Первое впечатление от Превезы было испорчено дождем, от которого узкие улочки покрылись непроходимой грязью, а голые убогие стены домов-бараков стали еще ужаснее. 29 сентября Байрон и Хобхаус сошли на берег в военном обмундировании, но вскоре промокли насквозь. Байрон легко приспособился к неудобствам, а Хобхаус признался, что в первый же день на албанской земле мечтал вернуться домой. Истинный сын Англии, он писал: «Откровенно говоря, слово «комфорт» не применимо ни к чему, что находится за пределами Британии».
Но на следующий день взошло солнце и земля изменилась до неузнаваемости. Они ехали верхом через оливковые рощи к развалинам Никополя, смотрели на море, видневшееся между деревьями, слышали блеяние овец и далекий колокольный звон. 1 октября путники направились в Янину (по-гречески Иоанину), новую столицу Али-паши в самом сердце Эпира. Байрон никогда не путешествовал налегке. Четыре больших кожаных сундука и три маленьких были доверху набиты книгами, привезенными из Англии. В дополнение к этому путешественники везли походную кухню, три кровати и две легкие деревянные подпорки, чтобы защититься от насекомых и сырого пола. Для лошадей специально из Англии они привезли седла и уздечки. Путников теперь было четверо: в помощь слуге Флетчеру взяли переводчика по имени Георгий.
5 октября прибыли в Янину. Город, раскинувшийся у подножия Пинда, выглядел живописно, и даже в Хобхаусе проснулось непривычное красноречие: «Дома, купола и минареты, сверкающие сквозь апельсиновые и лимонные деревья и кипарисовые рощи, спокойное озеро, мерно несущее свои воды у подножия города, горы, отвесно стоящие на его берегах». Однако уже в предместьях они столкнулись с примером жестокости Али: с дерева свисали человеческая рука и половина тела.

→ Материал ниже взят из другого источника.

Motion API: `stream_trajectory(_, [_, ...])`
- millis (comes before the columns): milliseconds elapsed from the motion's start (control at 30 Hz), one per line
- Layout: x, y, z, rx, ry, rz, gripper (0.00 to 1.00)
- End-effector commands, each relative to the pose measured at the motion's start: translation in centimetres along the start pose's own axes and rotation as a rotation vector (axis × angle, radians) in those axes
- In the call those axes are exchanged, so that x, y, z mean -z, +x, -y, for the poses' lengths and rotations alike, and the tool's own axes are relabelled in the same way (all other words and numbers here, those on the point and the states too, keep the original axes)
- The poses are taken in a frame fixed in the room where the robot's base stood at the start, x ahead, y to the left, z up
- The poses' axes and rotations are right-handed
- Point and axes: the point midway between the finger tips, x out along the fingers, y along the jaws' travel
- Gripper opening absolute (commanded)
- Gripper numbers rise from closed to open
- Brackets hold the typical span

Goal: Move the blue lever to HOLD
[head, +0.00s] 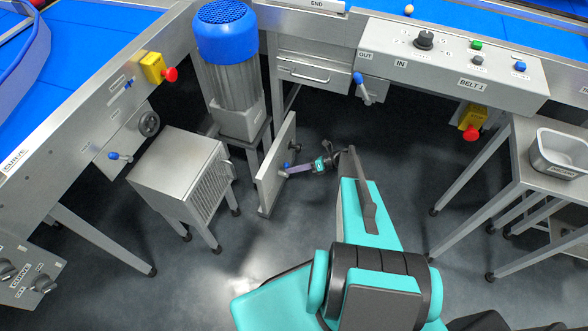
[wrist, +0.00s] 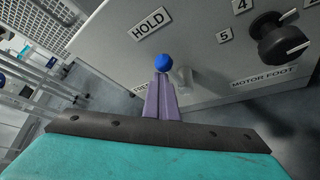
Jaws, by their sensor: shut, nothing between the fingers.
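The blue lever's round knob (wrist: 163,62) stands out from a grey upright panel (wrist: 205,72) in the wrist view. The HOLD label (wrist: 149,23) is above and left of the knob. A second label (wrist: 140,88), partly hidden by my fingers, is below it. My gripper (wrist: 161,80) has its purple fingers shut with nothing between them. Its tips are right at the knob's lower edge in the picture; I cannot tell whether they touch. In the head view the knob (head: 286,165) shows small on the panel (head: 272,180), with my gripper (head: 289,171) just at it.
A black rotary knob (wrist: 283,42) with number labels is right on the same panel. In the head view, another blue-tipped lever (head: 361,88) is by OUT and IN labels. A grey cabinet (head: 180,165) stands left, a blue motor (head: 226,60) behind.

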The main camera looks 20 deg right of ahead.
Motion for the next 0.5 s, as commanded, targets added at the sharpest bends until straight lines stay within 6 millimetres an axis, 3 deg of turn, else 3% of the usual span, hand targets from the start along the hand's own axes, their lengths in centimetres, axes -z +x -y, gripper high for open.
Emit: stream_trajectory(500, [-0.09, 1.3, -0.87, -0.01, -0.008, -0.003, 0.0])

Путешественники отправились к капитану Лику, официальному британскому наместнику в Янине, которому уже давно было известно о приезде Байрона. В доме грека, знающего итальянский язык, Николо Аргири[2], уже были подготовлены комнаты. Али-паша, правитель Албании и тогдашней Западной Греции, предоставил путешественникам сопровождение и настоятельно просил их приехать погостить у него в замке в Тепелене, на севере Албании, куда он направлялся, «чтобы закончить маленькую войну».
У гостеприимства Али-паши была своя причина: он хотел заручиться дружбой англичан, чтобы противостоять влиянию Франции на Ионических островах. До отъезда в Тепелену молодые английские путешественники провели шесть радостных дней в городе с мечетями и турецкими домами. У портного они заказали албанские костюмы, «похожие на фазанье оперение». Возможно, Байрон купил «несколько великолепных албанских костюмов. Они стоили по 50 гиней каждый, и были так разукрашены золотом, что в Англии стоили бы двести фунтов».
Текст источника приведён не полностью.